-------- Material for the task --------
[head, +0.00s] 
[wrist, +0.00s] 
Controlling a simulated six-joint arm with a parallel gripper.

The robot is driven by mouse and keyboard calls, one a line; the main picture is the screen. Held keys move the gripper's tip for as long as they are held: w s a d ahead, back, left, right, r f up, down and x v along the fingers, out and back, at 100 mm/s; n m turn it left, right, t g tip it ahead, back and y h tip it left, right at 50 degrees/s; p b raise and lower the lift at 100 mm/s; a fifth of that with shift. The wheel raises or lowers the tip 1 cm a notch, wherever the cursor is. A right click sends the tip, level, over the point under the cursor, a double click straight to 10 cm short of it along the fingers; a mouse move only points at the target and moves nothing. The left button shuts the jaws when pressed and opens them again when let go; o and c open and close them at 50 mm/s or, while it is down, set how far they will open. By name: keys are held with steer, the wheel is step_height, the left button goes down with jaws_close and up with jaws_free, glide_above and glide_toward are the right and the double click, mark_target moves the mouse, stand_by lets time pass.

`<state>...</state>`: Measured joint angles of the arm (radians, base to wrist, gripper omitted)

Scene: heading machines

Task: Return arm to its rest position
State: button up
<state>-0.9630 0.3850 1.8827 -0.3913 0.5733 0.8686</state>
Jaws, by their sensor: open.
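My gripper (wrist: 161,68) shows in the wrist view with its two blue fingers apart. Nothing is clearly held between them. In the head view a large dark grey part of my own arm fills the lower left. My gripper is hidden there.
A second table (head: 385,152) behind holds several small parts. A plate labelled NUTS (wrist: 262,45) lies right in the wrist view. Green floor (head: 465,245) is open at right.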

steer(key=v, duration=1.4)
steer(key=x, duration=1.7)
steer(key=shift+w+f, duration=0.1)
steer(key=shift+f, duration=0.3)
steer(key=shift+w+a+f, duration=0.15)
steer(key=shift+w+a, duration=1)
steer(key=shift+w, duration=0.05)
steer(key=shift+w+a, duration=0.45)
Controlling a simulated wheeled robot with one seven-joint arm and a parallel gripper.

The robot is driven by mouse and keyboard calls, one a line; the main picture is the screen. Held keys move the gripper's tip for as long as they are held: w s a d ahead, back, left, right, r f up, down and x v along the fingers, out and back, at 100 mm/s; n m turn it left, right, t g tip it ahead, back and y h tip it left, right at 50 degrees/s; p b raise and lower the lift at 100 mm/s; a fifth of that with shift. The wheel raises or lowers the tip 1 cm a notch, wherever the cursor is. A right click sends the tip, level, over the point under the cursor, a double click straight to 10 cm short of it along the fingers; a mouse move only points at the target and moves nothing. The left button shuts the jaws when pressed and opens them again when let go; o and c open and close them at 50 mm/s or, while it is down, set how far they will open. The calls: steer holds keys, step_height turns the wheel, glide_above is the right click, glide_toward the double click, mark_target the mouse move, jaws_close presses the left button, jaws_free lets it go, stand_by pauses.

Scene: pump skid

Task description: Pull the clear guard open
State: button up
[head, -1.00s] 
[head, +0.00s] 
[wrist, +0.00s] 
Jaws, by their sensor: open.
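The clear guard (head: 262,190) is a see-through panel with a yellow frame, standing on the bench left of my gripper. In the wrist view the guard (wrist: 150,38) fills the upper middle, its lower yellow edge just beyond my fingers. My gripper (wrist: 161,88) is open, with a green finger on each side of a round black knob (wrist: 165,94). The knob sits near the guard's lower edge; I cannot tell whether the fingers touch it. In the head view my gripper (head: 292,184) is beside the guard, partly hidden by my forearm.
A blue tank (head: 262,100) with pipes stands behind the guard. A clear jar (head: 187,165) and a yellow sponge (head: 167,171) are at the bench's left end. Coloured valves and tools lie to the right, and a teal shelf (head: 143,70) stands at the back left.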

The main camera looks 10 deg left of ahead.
--------
■ Exercise
Quote the data above in full, changing nothing.

■ Output of the exercise
[head, +0.00s] 
[wrist, +0.00s] 
Controlling a simulated six-joint arm with a parallel gripper.

The robot is driven by mouse and keyboard calls, one a line; the main picture is the screen. Held keys move the gripper's tip for as long as they are held: w s a d ahead, back, left, right, r f up, down and x v along the fingers, out and back, at 100 mm/s; n m turn it left, right, t g tip it ahead, back and y h tip it left, right at 50 degrees/s; p b raise and lower the lift at 100 mm/s; a fifth of that with shift. The wheel raises or lowers the tip 1 cm a notch, wherever the cursor is. A right click sends the tip, level, over the point under the cursor, a double click straight to 10 cm short of it along the fingers; a mouse move only points at the target and moves nothing. The left button shuts the jaws when pressed and opens them again when let go; o and c open and close them at 50 mm/s or, while it is down, set how far they will open. By name: keys are held with steer, the wheel is step_height, the left button goes down with jaws_close and up with jaws_free, glide_above and glide_toward are the right and the double click, mark_target moves the mouse, stand_by lets time pass.

`<state>...</state>`: Measured joint angles of the arm (radians, base to wrist, gripper omitted)

Scene: heading machines

Task: Return arm to its rest position
State: button up
<state>-0.9630 0.3850 1.8827 -0.3913 0.5733 0.8686</state>
Jaws, by their sensor: open.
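My gripper (wrist: 161,68) shows in the wrist view with its two blue fingers apart. Nothing is clearly held between them. In the head view a large dark grey part of my own arm fills the lower left. My gripper is hidden there.
A second table (head: 385,152) behind holds several small parts. A plate labelled NUTS (wrist: 262,45) lies right in the wrist view. Green floor (head: 465,245) is open at right.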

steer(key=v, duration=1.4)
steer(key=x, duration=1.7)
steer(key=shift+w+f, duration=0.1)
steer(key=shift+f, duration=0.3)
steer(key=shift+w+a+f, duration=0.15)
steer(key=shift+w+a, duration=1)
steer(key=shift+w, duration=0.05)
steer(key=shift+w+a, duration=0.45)
Controlling a simulated wheeled robot with one seven-joint arm and a parallel gripper.

The robot is driven by mouse and keyboard calls, one a line; the main picture is the screen. Held keys move the gripper's tip for as long as they are held: w s a d ahead, back, left, right, r f up, down and x v along the fingers, out and back, at 100 mm/s; n m turn it left, right, t g tip it ahead, back and y h tip it left, right at 50 degrees/s; p b raise and lower the lift at 100 mm/s; a fifth of that with shift. The wheel raises or lowers the tip 1 cm a notch, wherever the cursor is. A right click sends the tip, level, over the point under the cursor, a double click straight to 10 cm short of it along the fingers; a mouse move only points at the target and moves nothing. The left button shuts the jaws when pressed and opens them again when let go; o and c open and close them at 50 mm/s or, while it is down, set how far they will open. The calls: steer holds keys, step_height turns the wheel, glide_above is the right click, glide_toward the double click, mark_target the mouse move, jaws_close presses the left button, jaws_free lets it go, stand_by pauses.

Scene: pump skid

Task description: Pull the clear guard open
State: button up
[head, -1.00s] 
[head, +0.00s] 
[wrist, +0.00s] 
Jaws, by their sensor: open.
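The clear guard (head: 262,190) is a see-through panel with a yellow frame, standing on the bench left of my gripper. In the wrist view the guard (wrist: 150,38) fills the upper middle, its lower yellow edge just beyond my fingers. My gripper (wrist: 161,88) is open, with a green finger on each side of a round black knob (wrist: 165,94). The knob sits near the guard's lower edge; I cannot tell whether the fingers touch it. In the head view my gripper (head: 292,184) is beside the guard, partly hidden by my forearm.
A blue tank (head: 262,100) with pipes stands behind the guard. A clear jar (head: 187,165) and a yellow sponge (head: 167,171) are at the bench's left end. Coloured valves and tools lie to the right, and a teal shelf (head: 143,70) stands at the back left.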

The main camera looks 10 deg left of ahead.

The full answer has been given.